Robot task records
[start]

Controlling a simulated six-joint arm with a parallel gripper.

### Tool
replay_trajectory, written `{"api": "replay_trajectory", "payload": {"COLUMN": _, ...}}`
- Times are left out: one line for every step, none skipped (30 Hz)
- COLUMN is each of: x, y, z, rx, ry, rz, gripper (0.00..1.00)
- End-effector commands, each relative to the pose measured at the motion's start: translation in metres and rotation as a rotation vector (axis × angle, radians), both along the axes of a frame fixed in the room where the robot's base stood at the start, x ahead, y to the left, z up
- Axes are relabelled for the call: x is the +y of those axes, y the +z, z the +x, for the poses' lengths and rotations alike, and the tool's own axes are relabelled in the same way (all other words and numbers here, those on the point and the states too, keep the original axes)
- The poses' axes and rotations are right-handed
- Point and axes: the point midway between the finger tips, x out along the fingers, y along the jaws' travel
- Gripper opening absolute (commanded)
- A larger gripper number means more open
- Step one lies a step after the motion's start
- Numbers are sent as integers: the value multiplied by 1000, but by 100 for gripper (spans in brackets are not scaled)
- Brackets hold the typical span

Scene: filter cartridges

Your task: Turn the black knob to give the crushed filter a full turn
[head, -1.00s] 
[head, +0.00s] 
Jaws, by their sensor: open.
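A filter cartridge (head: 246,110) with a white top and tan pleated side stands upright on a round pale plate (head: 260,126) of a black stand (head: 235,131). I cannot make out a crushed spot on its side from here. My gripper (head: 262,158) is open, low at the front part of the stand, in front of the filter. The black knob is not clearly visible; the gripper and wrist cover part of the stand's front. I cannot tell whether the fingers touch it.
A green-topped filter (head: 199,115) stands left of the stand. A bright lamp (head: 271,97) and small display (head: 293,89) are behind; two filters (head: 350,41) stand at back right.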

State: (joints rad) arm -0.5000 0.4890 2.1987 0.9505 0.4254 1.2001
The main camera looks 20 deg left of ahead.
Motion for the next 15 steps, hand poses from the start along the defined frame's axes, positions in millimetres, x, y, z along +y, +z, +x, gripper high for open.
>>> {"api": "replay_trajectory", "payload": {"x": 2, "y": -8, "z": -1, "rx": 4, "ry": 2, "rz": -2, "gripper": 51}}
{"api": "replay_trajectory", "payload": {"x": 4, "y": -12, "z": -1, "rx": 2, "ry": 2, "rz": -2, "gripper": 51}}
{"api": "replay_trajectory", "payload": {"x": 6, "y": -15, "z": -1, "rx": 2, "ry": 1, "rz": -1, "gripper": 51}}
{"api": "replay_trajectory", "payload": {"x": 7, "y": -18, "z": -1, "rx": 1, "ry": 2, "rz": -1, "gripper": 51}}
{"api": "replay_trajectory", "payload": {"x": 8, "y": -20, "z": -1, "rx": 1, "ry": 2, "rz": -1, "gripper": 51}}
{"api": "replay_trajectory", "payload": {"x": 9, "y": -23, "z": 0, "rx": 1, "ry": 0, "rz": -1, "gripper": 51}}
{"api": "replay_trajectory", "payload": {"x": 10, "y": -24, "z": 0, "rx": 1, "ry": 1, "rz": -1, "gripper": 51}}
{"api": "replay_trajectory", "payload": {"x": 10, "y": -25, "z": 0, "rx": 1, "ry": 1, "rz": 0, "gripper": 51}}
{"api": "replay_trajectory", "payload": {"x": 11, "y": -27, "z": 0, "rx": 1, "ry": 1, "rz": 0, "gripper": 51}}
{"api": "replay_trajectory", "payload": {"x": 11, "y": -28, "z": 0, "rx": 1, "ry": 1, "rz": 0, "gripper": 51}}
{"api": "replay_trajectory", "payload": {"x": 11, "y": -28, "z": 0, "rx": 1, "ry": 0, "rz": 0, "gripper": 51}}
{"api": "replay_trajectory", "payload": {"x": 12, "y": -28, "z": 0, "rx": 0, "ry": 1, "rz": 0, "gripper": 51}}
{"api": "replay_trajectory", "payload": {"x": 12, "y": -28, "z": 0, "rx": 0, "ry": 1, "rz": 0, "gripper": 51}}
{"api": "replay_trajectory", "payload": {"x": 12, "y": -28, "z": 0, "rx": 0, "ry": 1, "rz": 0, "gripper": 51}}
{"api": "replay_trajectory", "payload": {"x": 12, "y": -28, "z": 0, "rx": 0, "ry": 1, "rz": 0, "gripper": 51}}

[end]
[start]

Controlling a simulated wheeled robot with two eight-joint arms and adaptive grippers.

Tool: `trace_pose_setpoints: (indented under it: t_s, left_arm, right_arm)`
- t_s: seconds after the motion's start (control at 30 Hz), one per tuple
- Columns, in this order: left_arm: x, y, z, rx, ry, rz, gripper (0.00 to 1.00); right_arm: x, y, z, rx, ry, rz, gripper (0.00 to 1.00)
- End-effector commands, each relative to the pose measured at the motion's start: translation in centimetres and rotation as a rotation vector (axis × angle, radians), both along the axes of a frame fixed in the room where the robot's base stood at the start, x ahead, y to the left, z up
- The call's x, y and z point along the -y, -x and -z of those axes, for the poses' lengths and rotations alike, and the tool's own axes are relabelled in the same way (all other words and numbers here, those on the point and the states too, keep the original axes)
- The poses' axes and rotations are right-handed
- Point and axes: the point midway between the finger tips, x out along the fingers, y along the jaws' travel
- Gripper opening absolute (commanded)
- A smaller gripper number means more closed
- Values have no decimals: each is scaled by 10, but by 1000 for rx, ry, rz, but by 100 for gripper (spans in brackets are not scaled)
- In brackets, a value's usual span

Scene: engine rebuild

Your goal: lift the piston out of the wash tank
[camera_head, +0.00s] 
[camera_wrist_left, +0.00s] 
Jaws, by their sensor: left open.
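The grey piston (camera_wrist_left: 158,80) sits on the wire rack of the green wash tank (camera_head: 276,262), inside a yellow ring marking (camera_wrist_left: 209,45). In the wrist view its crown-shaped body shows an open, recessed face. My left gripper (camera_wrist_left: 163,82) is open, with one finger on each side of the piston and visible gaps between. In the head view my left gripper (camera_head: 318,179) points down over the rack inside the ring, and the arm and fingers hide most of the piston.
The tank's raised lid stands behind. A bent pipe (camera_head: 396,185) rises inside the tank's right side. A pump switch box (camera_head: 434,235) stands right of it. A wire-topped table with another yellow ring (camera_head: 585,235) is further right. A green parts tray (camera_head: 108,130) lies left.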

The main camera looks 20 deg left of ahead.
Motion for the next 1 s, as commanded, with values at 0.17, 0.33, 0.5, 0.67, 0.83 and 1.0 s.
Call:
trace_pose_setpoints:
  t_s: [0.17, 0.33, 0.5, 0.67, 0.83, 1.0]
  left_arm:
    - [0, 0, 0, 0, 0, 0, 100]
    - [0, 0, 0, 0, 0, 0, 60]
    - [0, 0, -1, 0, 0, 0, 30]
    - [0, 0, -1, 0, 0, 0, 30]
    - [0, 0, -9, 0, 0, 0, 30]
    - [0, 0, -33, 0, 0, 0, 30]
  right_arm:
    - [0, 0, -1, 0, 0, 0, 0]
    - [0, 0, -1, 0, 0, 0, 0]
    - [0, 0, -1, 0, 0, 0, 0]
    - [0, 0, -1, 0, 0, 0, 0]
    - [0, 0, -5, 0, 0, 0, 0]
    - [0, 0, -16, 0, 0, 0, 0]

[end]
[start]

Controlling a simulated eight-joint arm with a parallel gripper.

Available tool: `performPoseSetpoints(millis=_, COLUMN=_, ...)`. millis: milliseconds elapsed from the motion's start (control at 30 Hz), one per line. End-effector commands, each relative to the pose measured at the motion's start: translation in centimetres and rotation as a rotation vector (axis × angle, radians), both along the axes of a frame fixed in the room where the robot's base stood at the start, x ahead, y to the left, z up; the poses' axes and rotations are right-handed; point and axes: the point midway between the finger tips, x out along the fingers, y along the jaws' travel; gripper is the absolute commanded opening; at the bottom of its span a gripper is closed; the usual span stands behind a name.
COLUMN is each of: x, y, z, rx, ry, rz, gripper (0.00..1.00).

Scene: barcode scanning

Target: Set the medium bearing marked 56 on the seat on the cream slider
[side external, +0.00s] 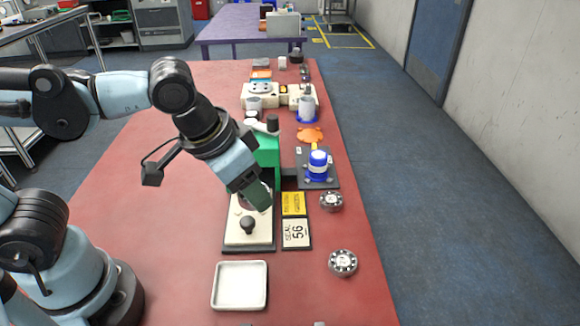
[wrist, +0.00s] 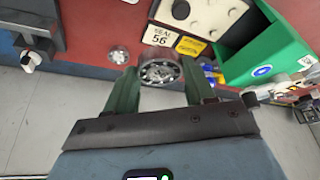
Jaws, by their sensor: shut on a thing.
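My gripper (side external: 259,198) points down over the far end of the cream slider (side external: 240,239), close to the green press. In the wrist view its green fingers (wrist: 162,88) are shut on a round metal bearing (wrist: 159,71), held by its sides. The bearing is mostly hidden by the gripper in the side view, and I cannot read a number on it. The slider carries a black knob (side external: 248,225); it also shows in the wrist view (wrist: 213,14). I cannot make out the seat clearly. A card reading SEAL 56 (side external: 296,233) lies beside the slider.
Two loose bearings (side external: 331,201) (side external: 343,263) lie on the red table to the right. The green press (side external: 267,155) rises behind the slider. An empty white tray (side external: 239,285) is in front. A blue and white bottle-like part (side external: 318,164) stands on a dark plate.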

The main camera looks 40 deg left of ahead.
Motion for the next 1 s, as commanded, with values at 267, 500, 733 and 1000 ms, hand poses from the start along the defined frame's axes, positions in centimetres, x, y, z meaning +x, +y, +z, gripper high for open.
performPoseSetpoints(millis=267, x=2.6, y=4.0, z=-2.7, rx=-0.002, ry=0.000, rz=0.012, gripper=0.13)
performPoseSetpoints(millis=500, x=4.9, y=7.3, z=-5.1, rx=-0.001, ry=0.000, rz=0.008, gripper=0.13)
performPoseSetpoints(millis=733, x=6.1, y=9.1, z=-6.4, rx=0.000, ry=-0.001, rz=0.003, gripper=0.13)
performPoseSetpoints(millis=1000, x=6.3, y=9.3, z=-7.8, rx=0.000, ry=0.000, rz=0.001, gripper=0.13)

[end]

Written request: All lines in the data that contain the word "simulated" should be copied.

Response:
Controlling a simulated six-joint arm with a parallel gripper.
Controlling a simulated wheeled robot with two eight-joint arms and adaptive grippers.
Controlling a simulated eight-joint arm with a parallel gripper.

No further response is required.